Apache Spark workspace administration settings FAQ

This article lists answers to frequently asked questions about Apache Spark workspace administration settings.

How do I use the RBAC roles to configure my Spark workspace settings?

Use the Manage Access menu to add Admin permissions for specific users, distribution groups, or security groups. You can also use this menu to make changes to the workspace and to grant access to add, modify, or delete the Spark workspace settings.

Are the changes made to the Spark properties at the environment level apply to the active notebook sessions or scheduled Spark jobs?

When you make a configuration change at the workspace level, it's not applied to active Spark sessions. This includes batch or notebook based sessions. You must start a new notebook or a batch session after saving the new configuration settings for the settings to take effect.

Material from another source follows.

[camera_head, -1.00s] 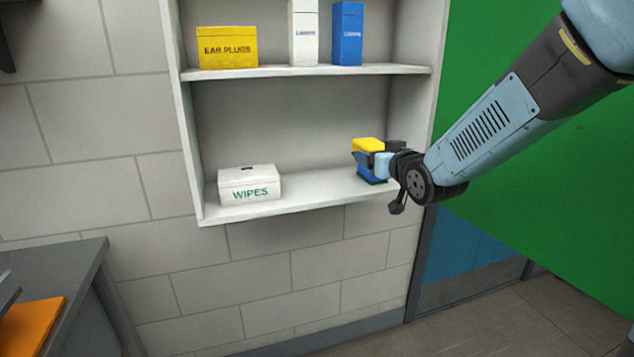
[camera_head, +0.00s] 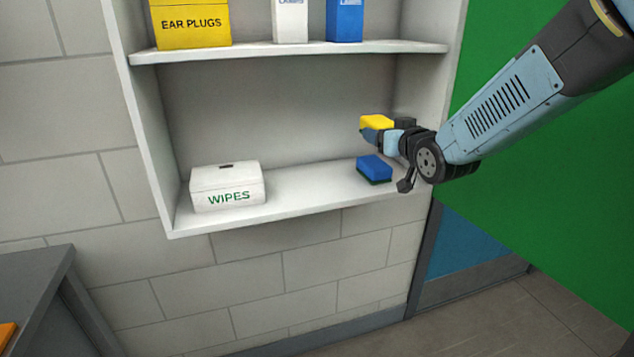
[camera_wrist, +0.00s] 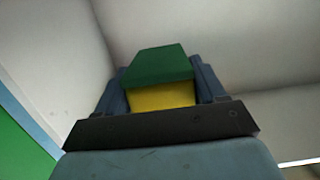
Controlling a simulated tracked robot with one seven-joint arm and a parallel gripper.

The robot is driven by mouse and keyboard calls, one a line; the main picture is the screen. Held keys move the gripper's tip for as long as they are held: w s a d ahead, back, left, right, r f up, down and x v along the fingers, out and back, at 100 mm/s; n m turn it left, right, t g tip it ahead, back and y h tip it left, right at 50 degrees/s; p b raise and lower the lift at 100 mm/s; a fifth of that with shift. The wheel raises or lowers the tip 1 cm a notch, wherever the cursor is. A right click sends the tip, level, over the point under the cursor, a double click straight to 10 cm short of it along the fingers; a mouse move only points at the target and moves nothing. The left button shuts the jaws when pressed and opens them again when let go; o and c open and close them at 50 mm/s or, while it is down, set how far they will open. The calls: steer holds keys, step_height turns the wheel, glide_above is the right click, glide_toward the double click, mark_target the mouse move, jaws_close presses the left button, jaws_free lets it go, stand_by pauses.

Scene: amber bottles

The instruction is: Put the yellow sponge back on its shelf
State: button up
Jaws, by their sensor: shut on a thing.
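The yellow sponge (camera_head: 376,123) is held in my gripper (camera_head: 368,134), which is shut on it. In the wrist view the sponge (camera_wrist: 160,98) sits between both fingers, with its green scouring side and its yellow side showing. In the head view it is in front of the lower shelf (camera_head: 300,193) or over its right part, above the shelf surface; the exact depth is hard to tell. A blue sponge (camera_head: 374,167) with a dark green underside lies on that shelf, below my gripper in the picture.
A white WIPES box (camera_head: 228,186) stands at the left of the lower shelf, with bare shelf between it and the blue sponge. The upper shelf (camera_head: 300,52) holds a yellow EAR PLUGS box (camera_head: 190,24), a white box (camera_head: 291,20) and a blue box (camera_head: 345,20). A grey table is at lower left.

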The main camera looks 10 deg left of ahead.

Can I configure the node family, Spark runtime, and Spark properties at a capacity level?

Yes, you can change the runtime, or manage the spark properties using the Data Engineering/Science settings as part of the capacity admin settings page. You need the capacity admin access to view and change these capacity settings.

Can I choose different node families for different notebooks and Spark job definitions in my workspace?

Currently, you can only select Memory Optimized based node family for the entire workspace.

Can I configure these settings at a notebook level?

Yes, you can use %%configure to customize properties at the Spark session level in Notebooks

Can I configure the minimum and maximum number of nodes for the selected node family?

Yes, you can choose the min and max nodes based on the allowed max burst limits of the Fabric capacity linked to the Fabric workspace.

Can I enable Autoscaling for the Spark Pools in a memory optimized or hardware accelerated GPU based node family?

Autoscaling is available for Spark pools and enabling that allows the system to automatically scale up the compute based on the job stages during runtime. GPUs are currently unavailable. This capability will be enabled in future releases.

Is Intelligent Caching for the Spark Pools supported or enabled by default for a workspace?

Intelligent Caching is enabled by default for the Spark pools for all workspaces.